> _Stated task_:
Each line from the start of the records through the line containing "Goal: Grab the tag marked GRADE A" is to be transcribed exactly, and no other line is to be included.

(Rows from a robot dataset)
+ + + +
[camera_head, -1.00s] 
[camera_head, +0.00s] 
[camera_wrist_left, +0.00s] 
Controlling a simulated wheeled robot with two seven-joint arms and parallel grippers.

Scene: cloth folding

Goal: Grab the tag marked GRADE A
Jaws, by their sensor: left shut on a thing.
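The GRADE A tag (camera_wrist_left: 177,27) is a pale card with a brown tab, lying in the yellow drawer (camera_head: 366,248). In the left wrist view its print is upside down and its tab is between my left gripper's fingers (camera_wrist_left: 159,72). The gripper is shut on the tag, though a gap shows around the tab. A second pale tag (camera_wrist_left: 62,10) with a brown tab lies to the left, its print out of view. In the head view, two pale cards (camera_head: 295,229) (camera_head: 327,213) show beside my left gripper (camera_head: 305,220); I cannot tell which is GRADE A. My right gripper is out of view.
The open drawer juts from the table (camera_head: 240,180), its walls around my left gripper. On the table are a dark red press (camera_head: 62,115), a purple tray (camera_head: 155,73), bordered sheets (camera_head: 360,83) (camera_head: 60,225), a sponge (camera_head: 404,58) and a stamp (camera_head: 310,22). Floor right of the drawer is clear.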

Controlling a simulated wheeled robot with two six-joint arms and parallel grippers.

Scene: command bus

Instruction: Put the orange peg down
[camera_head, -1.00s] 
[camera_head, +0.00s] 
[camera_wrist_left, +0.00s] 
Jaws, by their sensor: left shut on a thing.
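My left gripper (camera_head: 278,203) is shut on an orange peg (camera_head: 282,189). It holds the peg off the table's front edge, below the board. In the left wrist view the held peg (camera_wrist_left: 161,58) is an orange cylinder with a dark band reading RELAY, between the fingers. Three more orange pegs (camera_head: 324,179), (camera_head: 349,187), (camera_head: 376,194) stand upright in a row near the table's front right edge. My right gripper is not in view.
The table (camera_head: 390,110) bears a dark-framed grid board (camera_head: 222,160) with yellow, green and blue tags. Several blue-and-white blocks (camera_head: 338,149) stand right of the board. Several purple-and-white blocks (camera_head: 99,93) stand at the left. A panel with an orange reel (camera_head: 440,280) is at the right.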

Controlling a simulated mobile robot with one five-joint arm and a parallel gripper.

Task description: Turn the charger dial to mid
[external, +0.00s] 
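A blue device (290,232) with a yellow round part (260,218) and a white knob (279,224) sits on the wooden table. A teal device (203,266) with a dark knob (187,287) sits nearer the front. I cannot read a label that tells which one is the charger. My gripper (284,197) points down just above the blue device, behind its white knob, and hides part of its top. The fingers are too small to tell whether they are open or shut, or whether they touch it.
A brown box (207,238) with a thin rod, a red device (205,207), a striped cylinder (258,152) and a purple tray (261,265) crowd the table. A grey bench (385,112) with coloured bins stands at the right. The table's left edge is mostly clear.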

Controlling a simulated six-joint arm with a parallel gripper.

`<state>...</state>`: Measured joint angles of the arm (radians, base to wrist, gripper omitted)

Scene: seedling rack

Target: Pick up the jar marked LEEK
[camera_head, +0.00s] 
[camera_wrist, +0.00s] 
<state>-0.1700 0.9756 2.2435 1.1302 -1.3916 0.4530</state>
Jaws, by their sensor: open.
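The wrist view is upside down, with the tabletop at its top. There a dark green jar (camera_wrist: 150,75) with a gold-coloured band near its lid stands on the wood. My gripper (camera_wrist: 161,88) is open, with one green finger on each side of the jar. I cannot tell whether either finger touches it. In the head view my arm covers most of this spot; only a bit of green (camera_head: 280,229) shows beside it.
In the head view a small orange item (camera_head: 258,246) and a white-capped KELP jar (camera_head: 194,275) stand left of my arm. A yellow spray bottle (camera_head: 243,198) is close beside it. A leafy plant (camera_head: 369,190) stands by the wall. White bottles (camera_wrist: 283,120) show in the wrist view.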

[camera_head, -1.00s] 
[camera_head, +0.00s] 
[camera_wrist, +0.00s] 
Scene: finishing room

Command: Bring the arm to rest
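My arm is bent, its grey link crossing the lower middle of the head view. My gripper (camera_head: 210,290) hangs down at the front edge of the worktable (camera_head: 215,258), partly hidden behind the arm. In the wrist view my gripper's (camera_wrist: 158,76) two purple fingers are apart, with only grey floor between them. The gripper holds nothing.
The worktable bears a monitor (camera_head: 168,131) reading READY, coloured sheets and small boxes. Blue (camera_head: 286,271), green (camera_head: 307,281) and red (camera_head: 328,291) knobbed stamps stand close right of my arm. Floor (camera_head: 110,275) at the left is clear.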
+ + + +
> _Solution to this exercise_:
[camera_head, -1.00s] 
[camera_head, +0.00s] 
[camera_wrist_left, +0.00s] 
Controlling a simulated wheeled robot with two seven-joint arms and parallel grippers.

Scene: cloth folding

Goal: Grab the tag marked GRADE A

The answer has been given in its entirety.